Edlin is a collection of machine learning algorithms comprising a large number of state-of-the-art methods for classification and sequence tagging. Even though at their core they are general machine-learning approaches (perceptrons, logistic regression), the implementation is optimized for NLP learning tasks:
* inputs are represented as sparse document-term matrices
* parallel computation is used whenever possible (in order to deal with very large datasets)
* specific evaluation metrics such as Precision/Recall/F are being reported
* appropriate feature selection methods are added in order to reduce dimensionality, etc.
Edlin consists of four sub-projects(Basics, Edlin-Wrapper, Mallet-Wrapper and Feature Extraction). Below find technical details on each of the sub-projects. The source can be found [here|https://svn.ontotext.com/svn/kim/others/edlin/trunk/].
h2. Edlin Basics
Edlin Basics is the core of the tool, containing all ML algorithms divided into two general groups: classification and sequence (tagging).
h3. Algorithms for classification
All algorithms are used for multi-class classification. Typically, for each input example, the raw model output is a list of scores, one for each class. As a final prediction, the class with largest score is chosen.
Maximum Entropy (Maxent) is essentially multi-class logistic regression. It was first adapted and applied to NLP tasks by Berger, et al (1996) and Della Pietra, et al. 1997 ([Adam L. Berger , Stephen A. Della Pietra , Vincent J. Della Pietra, A Maximum Entropy approach to Natural Language Processing, Journal of Computational Linguistics, 1996, vol. 22, pp. 39-71|http://acl.ldc.upenn.edu/J/J96/J96-1002.pdf]). Maxent is a linear model, where the posterior class probabilities are modelled as a linear combination of the input features. In order to fit the model weights to the training observations, a loglikelihood loss function is maximized. The maximization is carried out by some gradient ascent method. The output of the maxent model for a given example is a list of posterior class probabilities, out of which the largest is chosen as prediction.
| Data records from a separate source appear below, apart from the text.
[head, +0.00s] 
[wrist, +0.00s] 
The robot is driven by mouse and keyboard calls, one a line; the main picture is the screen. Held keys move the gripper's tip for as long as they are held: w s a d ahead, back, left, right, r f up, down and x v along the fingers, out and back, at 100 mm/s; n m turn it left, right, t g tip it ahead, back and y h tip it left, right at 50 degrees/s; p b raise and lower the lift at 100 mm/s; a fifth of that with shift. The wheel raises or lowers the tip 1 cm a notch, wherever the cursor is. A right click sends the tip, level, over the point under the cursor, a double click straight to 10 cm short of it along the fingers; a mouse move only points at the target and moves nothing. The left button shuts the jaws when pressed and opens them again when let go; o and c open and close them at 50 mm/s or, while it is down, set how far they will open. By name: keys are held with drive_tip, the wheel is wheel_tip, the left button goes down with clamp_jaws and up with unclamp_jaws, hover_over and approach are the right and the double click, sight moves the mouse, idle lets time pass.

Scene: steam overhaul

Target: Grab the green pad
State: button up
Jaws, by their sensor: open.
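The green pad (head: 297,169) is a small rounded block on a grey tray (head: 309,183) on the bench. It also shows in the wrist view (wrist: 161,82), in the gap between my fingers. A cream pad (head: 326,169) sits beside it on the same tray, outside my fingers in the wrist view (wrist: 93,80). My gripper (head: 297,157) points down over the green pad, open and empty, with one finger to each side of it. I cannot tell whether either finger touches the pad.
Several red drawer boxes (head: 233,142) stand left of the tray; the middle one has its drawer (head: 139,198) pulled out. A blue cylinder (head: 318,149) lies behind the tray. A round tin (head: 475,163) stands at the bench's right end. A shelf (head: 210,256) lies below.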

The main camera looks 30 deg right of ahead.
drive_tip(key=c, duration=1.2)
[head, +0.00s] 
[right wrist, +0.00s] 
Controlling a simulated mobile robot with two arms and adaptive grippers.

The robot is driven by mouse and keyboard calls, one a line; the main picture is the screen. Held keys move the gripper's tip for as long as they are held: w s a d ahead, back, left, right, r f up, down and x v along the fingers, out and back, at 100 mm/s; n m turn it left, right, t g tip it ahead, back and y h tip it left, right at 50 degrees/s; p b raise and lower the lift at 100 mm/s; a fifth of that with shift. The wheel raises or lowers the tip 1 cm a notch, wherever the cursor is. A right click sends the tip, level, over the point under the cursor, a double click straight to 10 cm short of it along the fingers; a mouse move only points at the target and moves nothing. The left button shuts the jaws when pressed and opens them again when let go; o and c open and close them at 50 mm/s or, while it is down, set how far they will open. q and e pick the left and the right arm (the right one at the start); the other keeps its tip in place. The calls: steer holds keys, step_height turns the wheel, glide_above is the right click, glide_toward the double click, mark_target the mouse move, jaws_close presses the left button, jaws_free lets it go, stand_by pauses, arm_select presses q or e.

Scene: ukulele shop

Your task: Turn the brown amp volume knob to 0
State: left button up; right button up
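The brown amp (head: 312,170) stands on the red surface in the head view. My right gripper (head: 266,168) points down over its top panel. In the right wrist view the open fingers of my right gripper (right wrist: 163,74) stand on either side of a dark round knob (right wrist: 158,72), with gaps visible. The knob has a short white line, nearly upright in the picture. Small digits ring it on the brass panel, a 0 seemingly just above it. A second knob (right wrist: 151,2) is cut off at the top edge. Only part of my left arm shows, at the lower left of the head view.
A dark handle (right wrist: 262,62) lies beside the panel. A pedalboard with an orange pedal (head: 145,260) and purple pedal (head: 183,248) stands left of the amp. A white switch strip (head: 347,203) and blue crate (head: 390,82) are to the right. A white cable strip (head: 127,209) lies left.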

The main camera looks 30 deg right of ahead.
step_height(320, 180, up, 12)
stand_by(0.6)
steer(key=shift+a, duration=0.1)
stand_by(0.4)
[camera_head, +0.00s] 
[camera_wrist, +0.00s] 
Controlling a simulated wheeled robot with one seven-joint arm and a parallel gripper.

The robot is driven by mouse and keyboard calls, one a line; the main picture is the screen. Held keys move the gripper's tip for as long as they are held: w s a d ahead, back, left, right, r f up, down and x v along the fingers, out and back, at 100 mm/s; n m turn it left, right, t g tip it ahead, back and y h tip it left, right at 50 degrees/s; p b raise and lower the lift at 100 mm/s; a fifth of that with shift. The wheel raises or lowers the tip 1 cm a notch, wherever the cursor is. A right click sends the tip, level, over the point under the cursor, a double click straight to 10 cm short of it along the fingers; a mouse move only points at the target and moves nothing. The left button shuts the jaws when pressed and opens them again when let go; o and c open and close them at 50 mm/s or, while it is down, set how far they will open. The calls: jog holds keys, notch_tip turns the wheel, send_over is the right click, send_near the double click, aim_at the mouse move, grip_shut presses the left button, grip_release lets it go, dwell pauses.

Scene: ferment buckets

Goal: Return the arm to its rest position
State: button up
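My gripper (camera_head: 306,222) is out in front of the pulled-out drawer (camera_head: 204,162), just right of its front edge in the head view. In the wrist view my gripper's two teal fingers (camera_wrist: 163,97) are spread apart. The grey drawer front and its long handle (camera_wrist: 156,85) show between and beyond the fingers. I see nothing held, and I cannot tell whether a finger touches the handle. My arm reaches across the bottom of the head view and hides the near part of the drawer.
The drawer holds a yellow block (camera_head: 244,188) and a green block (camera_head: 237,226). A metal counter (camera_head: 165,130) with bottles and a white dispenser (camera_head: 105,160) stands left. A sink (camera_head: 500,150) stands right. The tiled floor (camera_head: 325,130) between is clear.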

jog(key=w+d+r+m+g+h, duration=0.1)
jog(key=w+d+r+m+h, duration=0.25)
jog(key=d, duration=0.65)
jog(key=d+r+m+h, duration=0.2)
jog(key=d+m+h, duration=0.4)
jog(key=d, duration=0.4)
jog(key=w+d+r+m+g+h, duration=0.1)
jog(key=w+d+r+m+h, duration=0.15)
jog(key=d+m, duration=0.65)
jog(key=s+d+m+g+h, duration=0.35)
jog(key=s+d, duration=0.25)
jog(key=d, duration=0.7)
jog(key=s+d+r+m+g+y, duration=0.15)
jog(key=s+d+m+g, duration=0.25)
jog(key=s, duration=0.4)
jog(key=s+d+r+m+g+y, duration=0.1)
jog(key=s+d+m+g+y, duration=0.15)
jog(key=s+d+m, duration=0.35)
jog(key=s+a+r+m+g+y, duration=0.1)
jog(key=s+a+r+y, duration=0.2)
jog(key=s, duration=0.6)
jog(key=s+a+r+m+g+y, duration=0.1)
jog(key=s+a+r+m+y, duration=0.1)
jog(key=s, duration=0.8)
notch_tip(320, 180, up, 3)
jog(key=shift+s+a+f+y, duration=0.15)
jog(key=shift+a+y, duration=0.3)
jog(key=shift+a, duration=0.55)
Several parameters for maxent can be selected, such that the most appropriate and efficient model is trained to suite a particular dataset:
* Gradient method:
** Gradient ascent
** Conjugate gradient
** Stochastic gradient ascent (fast)
* Modified objective for targeted optimization of particular Precision/Recall trade-off:
** We implemented a weighted likelihood objective that allows for optimizing a specific F_beta, for a given beta, which means that we can specify a desired Precision/ Recall trade-off. In practice, we can therefore train models that have very high Precision, or very high Recall, at the expense of the complementary measure.
** L1 regularization is often used in practice for sparse models and reducing overfitting. An L1-regularized maxent can also serve as feature selection procedure.
The Perceptron is a very old algorithm for training a linear model invented by F. Rosenblatt (Rosenblatt, Frank (1957), The Perceptron--a perceiving and recognizing automaton. Report 85-460-1, Cornell Aeronautical Laboratory). It is an online algorithm, meaning that it is trained by observing one input example at a time, by updating upon mistakes.
** The online training of the perceptron allows for easy parallelization. Batches of data are fed independently to several 'temporary' perceptrons and then they are averaged into a single model. The procedure is repeated for a number of epochs (see ["Distributed Training Strategies for the Structured Perceptron", McDonald et al. (2010)|http://aclweb.org/anthology/N/N10/N10-1069.pdf])
** For many datasets, the perceptron is the fastest algorithm of the entire EDLIN collection.